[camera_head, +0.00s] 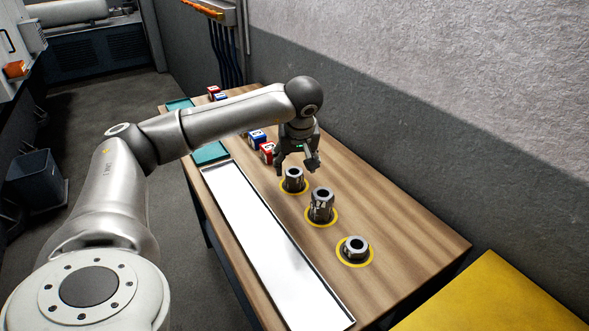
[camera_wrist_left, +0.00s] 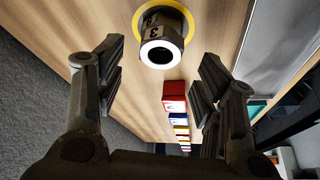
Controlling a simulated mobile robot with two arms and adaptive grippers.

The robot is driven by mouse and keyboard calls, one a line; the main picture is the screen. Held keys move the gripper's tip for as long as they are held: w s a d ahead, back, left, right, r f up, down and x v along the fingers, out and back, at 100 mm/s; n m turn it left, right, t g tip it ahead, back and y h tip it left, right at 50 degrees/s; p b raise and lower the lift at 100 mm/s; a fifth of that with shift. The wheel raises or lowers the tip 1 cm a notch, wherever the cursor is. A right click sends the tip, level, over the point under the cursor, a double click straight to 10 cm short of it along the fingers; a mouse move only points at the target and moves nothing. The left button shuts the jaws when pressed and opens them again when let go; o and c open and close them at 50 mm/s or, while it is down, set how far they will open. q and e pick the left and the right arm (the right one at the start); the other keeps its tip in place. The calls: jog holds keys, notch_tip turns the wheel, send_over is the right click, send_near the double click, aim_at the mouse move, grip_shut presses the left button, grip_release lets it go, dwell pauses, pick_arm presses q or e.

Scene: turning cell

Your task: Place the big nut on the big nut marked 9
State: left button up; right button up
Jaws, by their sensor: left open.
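Three dark grey hex nuts stand in yellow rings on the wooden table: a far nut (camera_head: 293,177), a taller middle one (camera_head: 321,204) that looks like a stack, and a low near nut (camera_head: 356,247). Their markings are too small to read in the head view. My left gripper (camera_head: 297,166) is open and empty, just above and beside the far nut. In the left wrist view a nut (camera_wrist_left: 162,42) with white labels, one seemingly a 3, stands in its ring beyond the open left fingers (camera_wrist_left: 155,85), apart from them. My right gripper is not in view.
A long shiny tray (camera_head: 262,240) lies along the table's left side. Red and blue boxes (camera_head: 257,137) stand behind the gripper; a red box (camera_wrist_left: 174,97) shows in the wrist view. A wall borders the table on the right. A yellow surface (camera_head: 490,300) is at bottom right.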

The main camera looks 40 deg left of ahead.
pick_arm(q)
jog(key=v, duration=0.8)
□ □ □
* WHAT YOU ARE ASKED TO DO:
Omit the pictures, then repeat exactly each line from the beginning of the listing through the line with "Controlling a simulated".

* WRITTEN SOLUTION:
[camera_head, +0.00s] 
[camera_wrist_left, +0.00s] 
Controlling a simulated mobile robot with two arms and adaptive grippers.

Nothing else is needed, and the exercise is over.